Here the expressions null, new int[4], and "hello" would have their own
abstract values. Let's say they are 1, 2, and 3 respectively. Then the
value-sets of these expressions would be singleton sets containing these
values. The value-set of the first occurence of c will be empty. After the
assignment into b, b will have the same value-set as new int[4], namely {2}.
After the if-else expression, c will have the value-set {1, 2}, because it
could have gotten either one. As shown here, just because a value is in a
value set, doesn't mean that the expression will have that value in any run
of the program. However, we do garantee that it must have SOME value that's
in its value set.

What about array accesses and fields? An object may have references to other
objects, so we represent this by associating with each abstract value: 

1. A set of abstract values which an array access on that object may yield.
2. A mapping of field names to value sets. 

We will call values occuring in these sets "sub-values" of the given value.
It is very important to be clear why we're associating these with values. An
array access a[i] should not be thought of as retrieving the element i of
the array a, but rather the element i of the object pointed to by a. For
example:

a = d;
a[i] = new Object();
c = a[i];
a = b;

After the above 4 statements, it is not true that c and a[i] are "aliased",
although it is still true that c is aliased to the i-th element of the array
which was pointed to by a before the last assignment.

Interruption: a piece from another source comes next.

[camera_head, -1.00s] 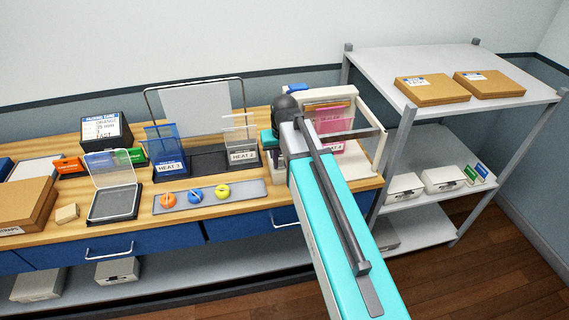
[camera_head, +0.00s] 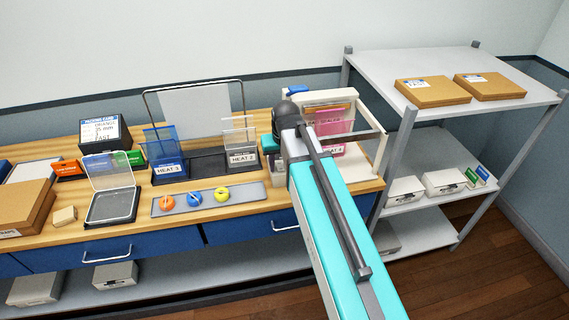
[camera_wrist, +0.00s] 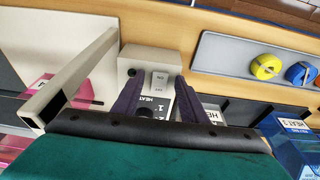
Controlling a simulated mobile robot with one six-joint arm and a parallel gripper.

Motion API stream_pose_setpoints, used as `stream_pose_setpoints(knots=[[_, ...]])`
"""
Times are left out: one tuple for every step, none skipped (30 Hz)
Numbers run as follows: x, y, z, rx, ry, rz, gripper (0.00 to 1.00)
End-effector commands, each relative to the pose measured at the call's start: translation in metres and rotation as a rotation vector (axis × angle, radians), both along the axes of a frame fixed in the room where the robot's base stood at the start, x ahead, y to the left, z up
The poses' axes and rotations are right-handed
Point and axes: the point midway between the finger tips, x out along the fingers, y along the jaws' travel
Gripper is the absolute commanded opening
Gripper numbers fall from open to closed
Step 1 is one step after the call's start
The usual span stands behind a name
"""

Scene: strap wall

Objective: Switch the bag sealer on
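The bag sealer (camera_head: 372,152) is a pale machine at the right end of the bench, partly hidden by my arm in the head view. In the wrist view its cream control box (camera_wrist: 134,63) carries a light rocker switch (camera_wrist: 160,80) with small markings. Which side of the switch is pressed is too small to tell. A dark heat dial panel (camera_wrist: 157,105) sits below it, partly hidden. My gripper (camera_wrist: 159,88) is open and empty, its two dark fingers on either side of the switch area. I cannot tell whether they touch the box. The fingers are hidden in the head view.
The sealer's pale arm bar (camera_wrist: 75,82) runs close beside my gripper. A pink holder (camera_head: 333,122) stands behind it. A grey tray with tape rolls (camera_head: 210,198) and blue and clear heat holders stand to the left. A metal shelf (camera_head: 455,75) stands right.

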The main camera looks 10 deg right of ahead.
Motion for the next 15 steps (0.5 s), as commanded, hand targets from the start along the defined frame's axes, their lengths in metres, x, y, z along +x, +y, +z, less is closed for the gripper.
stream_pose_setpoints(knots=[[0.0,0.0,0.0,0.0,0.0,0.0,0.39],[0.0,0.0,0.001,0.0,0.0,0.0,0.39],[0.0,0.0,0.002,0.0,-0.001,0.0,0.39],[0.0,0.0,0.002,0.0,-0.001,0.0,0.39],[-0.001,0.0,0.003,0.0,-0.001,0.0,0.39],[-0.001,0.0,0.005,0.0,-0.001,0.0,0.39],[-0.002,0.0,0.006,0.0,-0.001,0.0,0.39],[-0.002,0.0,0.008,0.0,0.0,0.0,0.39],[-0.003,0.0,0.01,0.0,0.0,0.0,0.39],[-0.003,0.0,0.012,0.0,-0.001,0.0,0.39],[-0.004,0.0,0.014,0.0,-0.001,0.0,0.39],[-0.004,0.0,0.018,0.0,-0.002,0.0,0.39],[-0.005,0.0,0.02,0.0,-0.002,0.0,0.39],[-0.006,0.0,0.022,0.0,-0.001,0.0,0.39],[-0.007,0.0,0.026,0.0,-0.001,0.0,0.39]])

From the above definitions, it should be obvious how to reach our goal of
assignment a value set to every expression, so we'll leave out most of the
details. It's basically a data-flow calculation in the traditional way,
using fixed-point iterations on the CFG. For example, in a[i] = b[i], we get
the value set of the expression a, and union the value set of b[i] with the
array-access-value-set of each of the values in the value set of a. It's not
obvious that this will terminate, but the reason is that we only do copys
and unions. See below.


Special values:

What about values that are not allocated within the method? We give a unique
abstract value to the expressions 'this', 'null', and every formal
object-valued parameter. Actually, 'this' can be thought of as parameter 0.
For anything else (e.g. class variables, unassigned-to object fields), we
give a special value called the external value. We said earlier that
distinct abstract values represent distinct locations in memory. Here we
give the exceptions. Any special value may represent any location visible to
the outside world. In particular, two special values may represent the same
location. You might wonder why we do it this way. Read on!


Some definitions: 

The dirty and leaked sets: 

Define a value to be dirty at textual point x in our method iff another
method f() can reference that value if f() were called at point x. For
example, all special values are always dirty. Define a value to be leaked at
a point to be the set of all values which would be dirty at that point under
the assumption that special values are not initially dirty. (It's a value
that f "makes" dirty.) Thus the dirty set is just the leaked set plus
special values. Notice that an assignment into a field of a dirty value
makes the right-hand-side (RHS) and all values reachable from the RHS leaked
(and thus dirty). This definition will help us during method calls.


More definitions: 

Let us define 3 sets of values associated with each method f. It is very
important to note that these definitions are made UNDER THE ASSUMPTION that
all values in f are distinct memory locations and that the arguments are not
visible to anyone but the caller and callee.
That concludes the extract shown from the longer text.